The Austrian capital's legendary Vienna Philharmonic Orchestra, under the baton of Italian maestro Daniele Gatti, will perform Mahler's last completed symphony, the Ninth, in a special memorial concert in the opera house on Wednesday.

Last year was already an anniversary year for Mahler, marking 150 years since his birth in Kalischt in what is now the Czech Republic on July 7, 1860.

But this year's centenary celebrations promise to make an even bigger splash, with a complete International Mahler Festival in Leipzig, in Germany, from May 17-29 and a whole month of festivities in Jihlava, in the Czech Republic from May 17-June 20.

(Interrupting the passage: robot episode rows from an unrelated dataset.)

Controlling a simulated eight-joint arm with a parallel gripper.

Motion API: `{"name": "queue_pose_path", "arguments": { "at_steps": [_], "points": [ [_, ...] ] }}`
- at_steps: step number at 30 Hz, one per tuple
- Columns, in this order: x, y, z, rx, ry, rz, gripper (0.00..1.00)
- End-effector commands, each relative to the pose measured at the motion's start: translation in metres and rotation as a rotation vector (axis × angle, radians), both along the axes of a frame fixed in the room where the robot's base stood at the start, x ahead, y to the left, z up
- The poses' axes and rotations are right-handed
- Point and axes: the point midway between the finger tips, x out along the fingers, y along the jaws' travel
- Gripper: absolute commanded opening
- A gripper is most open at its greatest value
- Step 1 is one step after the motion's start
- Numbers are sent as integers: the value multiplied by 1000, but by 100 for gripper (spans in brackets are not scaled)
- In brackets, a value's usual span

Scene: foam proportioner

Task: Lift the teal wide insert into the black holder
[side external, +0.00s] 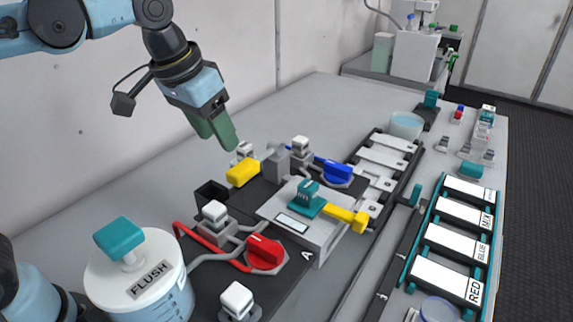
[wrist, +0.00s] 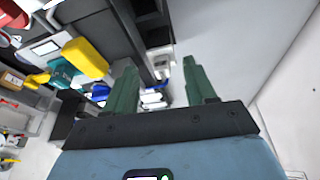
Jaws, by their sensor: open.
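A teal piece with a wide base and a ribbed upright top (side external: 307,198) sits on the grey block marked A, beside a yellow handle. It looks like the wide insert, but other teal parts are about. It seems to show in the wrist view (wrist: 61,73) next to a yellow block. An open-topped black box (side external: 211,195), possibly the holder, stands left of the grey block; I cannot see into it. My gripper (side external: 224,142) is open, its green fingers hanging above and behind the yellow block, apart from everything. Its fingers (wrist: 160,88) show nothing held between them.
A yellow block (side external: 243,172), a blue knob (side external: 334,172), a red knob (side external: 266,253) and white-capped fittings crowd the panel. The FLUSH jar (side external: 140,275) with a teal cap stands at front left. A labelled rack (side external: 407,275) runs along the right.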

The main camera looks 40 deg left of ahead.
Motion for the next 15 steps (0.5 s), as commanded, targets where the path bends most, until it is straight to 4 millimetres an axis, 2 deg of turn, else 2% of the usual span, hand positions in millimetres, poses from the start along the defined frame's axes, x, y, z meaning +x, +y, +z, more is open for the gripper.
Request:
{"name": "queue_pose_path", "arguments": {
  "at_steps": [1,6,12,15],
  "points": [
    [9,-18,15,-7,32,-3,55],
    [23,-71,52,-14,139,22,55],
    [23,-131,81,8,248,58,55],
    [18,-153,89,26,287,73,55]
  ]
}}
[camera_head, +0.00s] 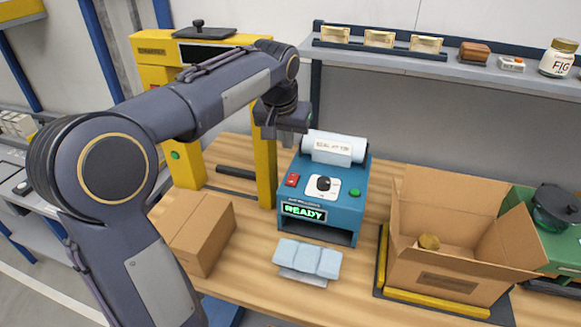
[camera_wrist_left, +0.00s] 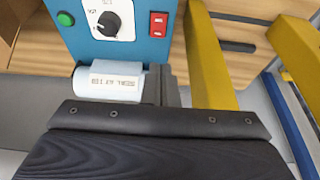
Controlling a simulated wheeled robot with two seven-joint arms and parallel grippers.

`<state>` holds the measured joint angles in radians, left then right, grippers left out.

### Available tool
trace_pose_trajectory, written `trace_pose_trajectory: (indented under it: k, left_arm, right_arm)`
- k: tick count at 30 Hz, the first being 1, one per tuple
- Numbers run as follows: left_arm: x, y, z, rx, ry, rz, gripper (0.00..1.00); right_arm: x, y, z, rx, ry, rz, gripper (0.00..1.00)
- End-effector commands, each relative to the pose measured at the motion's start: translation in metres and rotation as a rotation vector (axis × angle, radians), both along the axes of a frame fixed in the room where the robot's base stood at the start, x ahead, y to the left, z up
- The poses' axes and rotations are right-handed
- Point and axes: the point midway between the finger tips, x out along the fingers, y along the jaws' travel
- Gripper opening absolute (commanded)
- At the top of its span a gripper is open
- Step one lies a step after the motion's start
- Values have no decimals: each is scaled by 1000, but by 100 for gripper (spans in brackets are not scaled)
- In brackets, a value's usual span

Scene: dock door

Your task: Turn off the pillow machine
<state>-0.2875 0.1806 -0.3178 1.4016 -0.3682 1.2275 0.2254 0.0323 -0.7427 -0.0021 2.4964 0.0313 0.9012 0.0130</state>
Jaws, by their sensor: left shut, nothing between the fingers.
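The blue pillow machine (camera_head: 335,222) stands on the wooden bench, its green display (camera_head: 303,211) lit with "READY". Its front has a red rocker switch (camera_head: 292,180), a black knob (camera_head: 323,184) and a green button (camera_head: 355,192). A white roll (camera_head: 334,147) sits on top. My left gripper (camera_head: 288,140) is shut and empty, above and behind the red switch, beside the roll's left end. In the left wrist view the shut fingers (camera_wrist_left: 166,88) are apart from the red switch (camera_wrist_left: 158,24); the knob (camera_wrist_left: 108,23) shows too. My right gripper is not in view.
Air pillows (camera_head: 308,260) lie in front of the machine. A closed carton (camera_head: 203,235) stands left, beside a yellow frame (camera_head: 264,165). An open carton (camera_head: 440,272) and a green machine (camera_head: 525,200) are right. A shelf (camera_head: 440,65) runs above.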

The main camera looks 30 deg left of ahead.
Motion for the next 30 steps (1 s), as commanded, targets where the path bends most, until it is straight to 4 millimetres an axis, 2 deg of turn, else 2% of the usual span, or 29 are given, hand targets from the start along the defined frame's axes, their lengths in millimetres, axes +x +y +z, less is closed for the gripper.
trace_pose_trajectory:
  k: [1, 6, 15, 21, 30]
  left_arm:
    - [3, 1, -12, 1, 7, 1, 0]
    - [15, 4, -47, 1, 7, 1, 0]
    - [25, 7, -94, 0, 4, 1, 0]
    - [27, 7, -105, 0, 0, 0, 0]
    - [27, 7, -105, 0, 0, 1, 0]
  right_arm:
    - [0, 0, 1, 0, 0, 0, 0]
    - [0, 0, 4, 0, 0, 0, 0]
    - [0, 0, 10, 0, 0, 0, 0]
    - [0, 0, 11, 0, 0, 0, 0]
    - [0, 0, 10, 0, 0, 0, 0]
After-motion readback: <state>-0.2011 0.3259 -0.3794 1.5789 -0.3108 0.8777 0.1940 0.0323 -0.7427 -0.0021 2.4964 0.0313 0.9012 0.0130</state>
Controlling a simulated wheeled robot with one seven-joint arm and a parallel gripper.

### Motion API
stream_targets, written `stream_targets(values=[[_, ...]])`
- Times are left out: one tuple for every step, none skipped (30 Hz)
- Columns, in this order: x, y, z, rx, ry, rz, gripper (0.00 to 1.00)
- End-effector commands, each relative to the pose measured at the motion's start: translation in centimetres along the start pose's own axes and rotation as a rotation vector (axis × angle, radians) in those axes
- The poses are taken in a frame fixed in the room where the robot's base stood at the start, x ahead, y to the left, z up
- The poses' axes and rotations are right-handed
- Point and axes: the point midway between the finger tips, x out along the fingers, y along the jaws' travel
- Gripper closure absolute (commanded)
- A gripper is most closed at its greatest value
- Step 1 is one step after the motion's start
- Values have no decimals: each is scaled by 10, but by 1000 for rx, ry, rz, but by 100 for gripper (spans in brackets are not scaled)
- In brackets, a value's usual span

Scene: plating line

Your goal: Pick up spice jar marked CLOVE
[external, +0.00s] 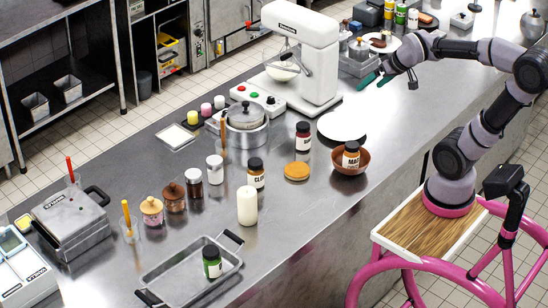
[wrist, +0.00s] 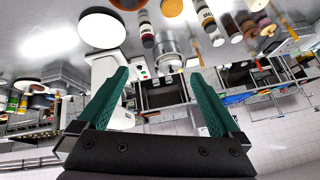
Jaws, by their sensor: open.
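The spice jar marked CLOVE (external: 256,174) stands upright on the steel counter, with a dark lid and a pale label partly readable as CLOV. It is between the white candle and the round orange-brown disc. A jar with a pale label, likely the same one, shows at the top of the wrist view (wrist: 207,22). My gripper (external: 376,79) is open and empty above the far right of the counter, well away from the jar. In the wrist view its two teal fingers (wrist: 160,75) are spread apart with nothing between them.
A white candle (external: 247,206) and a white-lidded jar (external: 215,169) stand close to the jar. The orange-brown disc (external: 297,171), another labelled jar (external: 303,136) and a brown bowl (external: 366,167) holding a jar are to its right. A tall white mixer (external: 312,55) stands behind.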

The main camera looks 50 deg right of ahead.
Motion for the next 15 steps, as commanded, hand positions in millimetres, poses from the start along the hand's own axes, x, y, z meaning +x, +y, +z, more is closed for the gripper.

The annual Salzburg Festival, one of the world's leading summer music festivals, dedicates an entire series of concerts to Mahler in July and August, including the rarely-performed early masterpiece "Das klagende Lied" with the Vienna Philharmonic under French conductor Pierre Boulez, one of the champions of Mahler's works.

And both of Vienna's two main concert houses -- the Musikverein and the Konzerthaus -- have invited some of the world's leading orchestras, including the San Francisco Symphony and the New York Philharmonic, for a series of major concerts covering Mahler's symphonies and orchestral song-cycles.

Mahler first came to Vienna at the age of 15 to study piano and composition at the conservatory of music.

He began his conducting career as "kapellmeister" in Bad Hall in Upper Austria in 1880, worked for brief stints in Ljubljana, Slovenia, Olomouc in the Czech Republic, Kassel and Leipzig in Germany and then Prague and Budapest, before moving to Hamburg in 1891.

Finally, he was appointed director of the Vienna Court Opera (now the State Opera) in 1897, a position which he retained until 1907.

In 1908, he made his debut at the Metropolitan Opera in New York, where he also conducted the New York Philharmonic for the first time a year later.

Mahler's own oeuvre comprises mainly nine completed symphonies, an unfinished Tenth, and orchestral songs and song-cycles, including "Das Lied von der Erde" (The Song of the Earth).

His music was frequently derided as cacophonous in his own lifetime and almost completely neglected for decades after his death. But he was rediscovered by conductors such as Leonard Bernstein in the second half of the 20th century and is now one of the most widely performed composers.